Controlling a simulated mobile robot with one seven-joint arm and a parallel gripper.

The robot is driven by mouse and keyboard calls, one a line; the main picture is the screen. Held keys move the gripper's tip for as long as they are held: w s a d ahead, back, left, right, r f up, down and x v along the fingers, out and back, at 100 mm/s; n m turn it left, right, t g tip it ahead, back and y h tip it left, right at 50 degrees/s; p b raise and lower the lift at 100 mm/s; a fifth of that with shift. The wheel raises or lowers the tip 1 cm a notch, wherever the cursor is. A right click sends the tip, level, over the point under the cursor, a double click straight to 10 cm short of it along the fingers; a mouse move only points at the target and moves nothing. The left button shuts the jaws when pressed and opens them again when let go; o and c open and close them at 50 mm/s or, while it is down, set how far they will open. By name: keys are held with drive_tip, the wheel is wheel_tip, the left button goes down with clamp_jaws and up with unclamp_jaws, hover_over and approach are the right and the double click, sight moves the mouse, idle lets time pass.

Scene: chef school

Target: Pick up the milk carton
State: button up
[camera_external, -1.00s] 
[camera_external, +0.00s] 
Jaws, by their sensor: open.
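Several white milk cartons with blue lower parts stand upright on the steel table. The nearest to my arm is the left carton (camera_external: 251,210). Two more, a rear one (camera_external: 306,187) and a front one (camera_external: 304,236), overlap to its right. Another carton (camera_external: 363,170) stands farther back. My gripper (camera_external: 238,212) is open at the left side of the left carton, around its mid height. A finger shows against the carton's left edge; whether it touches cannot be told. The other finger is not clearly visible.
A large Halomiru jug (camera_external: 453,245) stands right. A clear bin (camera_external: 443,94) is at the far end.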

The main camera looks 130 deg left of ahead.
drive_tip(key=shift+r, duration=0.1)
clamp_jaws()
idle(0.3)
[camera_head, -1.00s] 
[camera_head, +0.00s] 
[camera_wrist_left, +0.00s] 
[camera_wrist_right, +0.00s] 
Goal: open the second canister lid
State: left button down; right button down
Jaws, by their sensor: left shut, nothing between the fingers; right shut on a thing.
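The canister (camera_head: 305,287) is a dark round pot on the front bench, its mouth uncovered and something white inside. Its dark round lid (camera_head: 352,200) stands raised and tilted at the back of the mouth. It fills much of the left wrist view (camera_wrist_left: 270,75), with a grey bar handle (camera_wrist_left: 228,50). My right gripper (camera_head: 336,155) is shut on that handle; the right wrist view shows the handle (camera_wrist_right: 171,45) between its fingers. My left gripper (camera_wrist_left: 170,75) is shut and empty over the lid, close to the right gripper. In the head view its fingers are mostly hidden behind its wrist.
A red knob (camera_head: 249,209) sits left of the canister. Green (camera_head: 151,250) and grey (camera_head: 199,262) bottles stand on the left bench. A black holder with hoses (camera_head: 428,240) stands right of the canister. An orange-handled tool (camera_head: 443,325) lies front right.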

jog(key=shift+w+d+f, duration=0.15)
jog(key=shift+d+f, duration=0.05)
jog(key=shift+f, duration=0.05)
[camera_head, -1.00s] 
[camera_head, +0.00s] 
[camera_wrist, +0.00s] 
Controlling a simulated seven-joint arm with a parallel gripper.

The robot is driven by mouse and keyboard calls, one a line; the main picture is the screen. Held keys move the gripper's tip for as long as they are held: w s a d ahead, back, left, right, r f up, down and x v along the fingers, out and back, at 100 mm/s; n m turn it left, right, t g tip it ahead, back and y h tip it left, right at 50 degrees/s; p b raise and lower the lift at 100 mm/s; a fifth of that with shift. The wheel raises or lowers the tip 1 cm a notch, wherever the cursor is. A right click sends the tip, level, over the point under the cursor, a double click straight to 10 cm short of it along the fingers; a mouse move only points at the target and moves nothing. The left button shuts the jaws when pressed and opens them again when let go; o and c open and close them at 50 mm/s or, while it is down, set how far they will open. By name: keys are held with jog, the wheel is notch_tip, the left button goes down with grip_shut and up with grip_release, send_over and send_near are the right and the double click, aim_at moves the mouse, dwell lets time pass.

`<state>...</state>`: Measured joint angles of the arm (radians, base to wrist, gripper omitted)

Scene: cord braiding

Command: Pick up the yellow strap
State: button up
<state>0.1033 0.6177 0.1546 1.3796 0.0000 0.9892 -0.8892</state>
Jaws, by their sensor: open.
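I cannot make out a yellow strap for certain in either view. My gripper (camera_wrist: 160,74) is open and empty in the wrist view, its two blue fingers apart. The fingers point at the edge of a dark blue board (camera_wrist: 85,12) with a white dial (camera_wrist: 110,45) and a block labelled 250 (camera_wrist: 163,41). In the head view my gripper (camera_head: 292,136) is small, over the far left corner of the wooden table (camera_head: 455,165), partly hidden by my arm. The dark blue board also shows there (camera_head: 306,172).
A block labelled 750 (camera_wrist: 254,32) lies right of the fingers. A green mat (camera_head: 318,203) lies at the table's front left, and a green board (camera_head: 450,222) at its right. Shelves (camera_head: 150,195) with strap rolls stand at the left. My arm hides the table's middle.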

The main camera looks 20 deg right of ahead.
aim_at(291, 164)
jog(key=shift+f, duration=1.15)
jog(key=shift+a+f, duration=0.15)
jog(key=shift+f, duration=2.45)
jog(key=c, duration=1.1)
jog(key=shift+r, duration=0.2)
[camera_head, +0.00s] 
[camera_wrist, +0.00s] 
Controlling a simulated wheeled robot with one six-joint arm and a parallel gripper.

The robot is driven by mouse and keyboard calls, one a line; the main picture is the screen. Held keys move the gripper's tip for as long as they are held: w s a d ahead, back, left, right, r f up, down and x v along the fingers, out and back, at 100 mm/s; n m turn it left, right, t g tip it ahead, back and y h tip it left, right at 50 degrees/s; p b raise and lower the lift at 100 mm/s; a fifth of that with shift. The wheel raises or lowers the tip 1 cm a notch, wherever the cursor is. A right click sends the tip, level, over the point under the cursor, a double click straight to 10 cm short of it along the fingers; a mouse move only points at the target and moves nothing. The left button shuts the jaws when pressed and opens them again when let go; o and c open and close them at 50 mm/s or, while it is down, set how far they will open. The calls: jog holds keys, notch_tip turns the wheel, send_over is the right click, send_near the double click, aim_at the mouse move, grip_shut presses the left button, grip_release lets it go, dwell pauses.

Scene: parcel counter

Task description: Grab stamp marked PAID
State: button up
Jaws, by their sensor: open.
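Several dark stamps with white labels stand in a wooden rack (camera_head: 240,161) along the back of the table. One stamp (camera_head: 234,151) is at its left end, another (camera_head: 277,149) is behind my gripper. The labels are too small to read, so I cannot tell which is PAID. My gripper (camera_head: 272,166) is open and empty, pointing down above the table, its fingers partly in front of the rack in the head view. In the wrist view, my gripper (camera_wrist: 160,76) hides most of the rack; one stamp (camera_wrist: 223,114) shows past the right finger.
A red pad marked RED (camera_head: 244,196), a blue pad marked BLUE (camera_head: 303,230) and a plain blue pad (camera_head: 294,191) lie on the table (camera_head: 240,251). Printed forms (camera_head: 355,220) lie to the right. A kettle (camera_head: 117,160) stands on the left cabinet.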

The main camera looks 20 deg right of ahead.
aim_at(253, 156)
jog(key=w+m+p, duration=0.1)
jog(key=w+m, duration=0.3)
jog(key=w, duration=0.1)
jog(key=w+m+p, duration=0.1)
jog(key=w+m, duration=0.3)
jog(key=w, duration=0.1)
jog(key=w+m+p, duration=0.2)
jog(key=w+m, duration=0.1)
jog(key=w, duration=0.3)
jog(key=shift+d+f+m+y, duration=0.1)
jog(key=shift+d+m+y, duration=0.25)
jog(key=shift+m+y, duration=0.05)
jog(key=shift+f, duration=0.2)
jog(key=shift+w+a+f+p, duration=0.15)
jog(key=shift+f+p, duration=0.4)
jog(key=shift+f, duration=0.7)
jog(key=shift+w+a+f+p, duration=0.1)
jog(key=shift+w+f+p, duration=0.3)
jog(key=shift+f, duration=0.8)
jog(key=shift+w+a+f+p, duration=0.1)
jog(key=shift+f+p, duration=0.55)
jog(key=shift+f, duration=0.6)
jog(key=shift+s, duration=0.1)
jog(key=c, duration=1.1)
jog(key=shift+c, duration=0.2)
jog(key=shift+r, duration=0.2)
-------------------------
What is asked
Pull out every line holding "Pick" from the records above, and copy it.

Written answer
Target: Pick up the milk carton
Command: Pick up the yellow strap

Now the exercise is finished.